| Data block |
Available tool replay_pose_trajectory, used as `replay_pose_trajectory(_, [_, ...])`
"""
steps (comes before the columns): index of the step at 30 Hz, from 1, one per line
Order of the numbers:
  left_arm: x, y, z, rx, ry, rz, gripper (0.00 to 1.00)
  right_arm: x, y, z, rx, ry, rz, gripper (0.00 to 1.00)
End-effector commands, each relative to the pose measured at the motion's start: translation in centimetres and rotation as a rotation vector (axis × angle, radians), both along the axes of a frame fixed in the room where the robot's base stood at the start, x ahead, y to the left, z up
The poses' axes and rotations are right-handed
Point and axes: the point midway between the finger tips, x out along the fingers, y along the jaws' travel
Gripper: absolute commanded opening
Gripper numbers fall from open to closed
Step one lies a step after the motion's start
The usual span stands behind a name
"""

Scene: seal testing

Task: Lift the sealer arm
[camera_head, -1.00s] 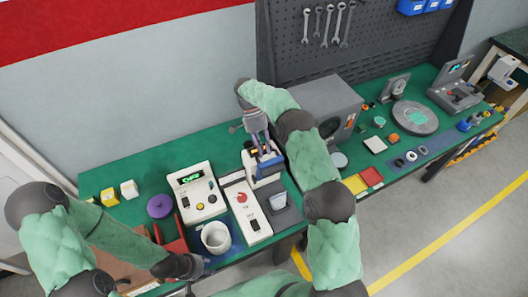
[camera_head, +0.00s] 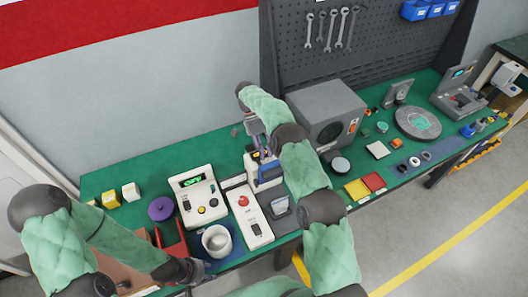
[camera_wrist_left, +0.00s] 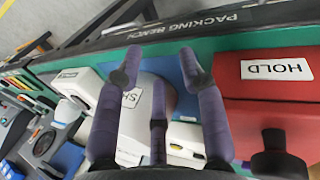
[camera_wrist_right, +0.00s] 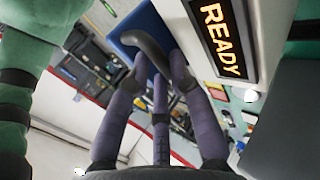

| Problem to work on |
Among the lines above, find the one with "Order of the" and the one with "right_arm: x, y, z, rx, ry, rz, gripper". Quote both and everything between them, exactly.

| Correct answer |
Order of the numbers:
  left_arm: x, y, z, rx, ry, rz, gripper (0.00 to 1.00)
  right_arm: x, y, z, rx, ry, rz, gripper (0.00 to 1.00)

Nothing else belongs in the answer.